Print the listing as it stands, omitting all images.

GIVEN DATA:
● ● ● ● ●

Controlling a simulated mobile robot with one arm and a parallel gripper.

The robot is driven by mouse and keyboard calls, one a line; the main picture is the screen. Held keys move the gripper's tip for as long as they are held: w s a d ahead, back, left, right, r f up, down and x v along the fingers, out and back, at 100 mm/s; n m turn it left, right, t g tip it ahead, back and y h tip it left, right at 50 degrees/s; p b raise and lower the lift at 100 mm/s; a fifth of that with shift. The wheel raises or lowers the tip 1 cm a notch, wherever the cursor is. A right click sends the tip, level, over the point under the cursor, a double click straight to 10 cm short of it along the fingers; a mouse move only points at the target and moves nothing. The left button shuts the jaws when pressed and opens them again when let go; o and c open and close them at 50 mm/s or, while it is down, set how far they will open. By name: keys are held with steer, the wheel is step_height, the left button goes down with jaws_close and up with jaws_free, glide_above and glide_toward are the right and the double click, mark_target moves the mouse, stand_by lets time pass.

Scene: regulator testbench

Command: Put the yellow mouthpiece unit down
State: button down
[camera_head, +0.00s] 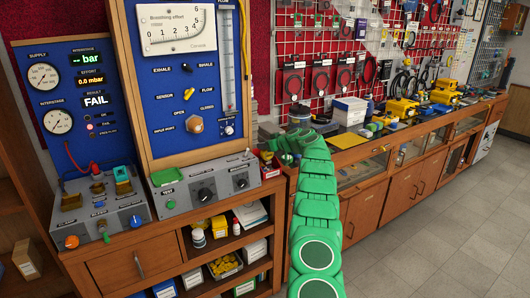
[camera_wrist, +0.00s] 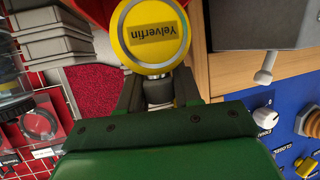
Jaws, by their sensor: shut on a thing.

● ● ● ● ●

THE COMPLETED TASK:
Controlling a simulated mobile robot with one arm and a parallel gripper.

The robot is driven by mouse and keyboard calls, one a line; the main picture is the screen. Held keys move the gripper's tip for as long as they are held: w s a d ahead, back, left, right, r f up, down and x v along the fingers, out and back, at 100 mm/s; n m turn it left, right, t g tip it ahead, back and y h tip it left, right at 50 degrees/s; p b raise and lower the lift at 100 mm/s; a fifth of that with shift. The wheel raises or lowers the tip 1 cm a notch, wherever the cursor is. A right click sends the tip, level, over the point under the cursor, a double click straight to 10 cm short of it along the fingers; a mouse move only points at the target and moves nothing. The left button shuts the jaws when pressed and opens them again when let go; o and c open and close them at 50 mm/s or, while it is down, set how far they will open. By name: keys are held with steer, the wheel is step_height, the left button goes down with jaws_close and up with jaws_free, glide_above and glide_toward are the right and the double click, mark_target moves the mouse, stand_by lets time pass.

Scene: regulator testbench

Command: Put the yellow mouthpiece unit down
State: button down
[camera_head, +0.00s] 
[camera_wrist, +0.00s] 
Jaws, by their sensor: shut on a thing.

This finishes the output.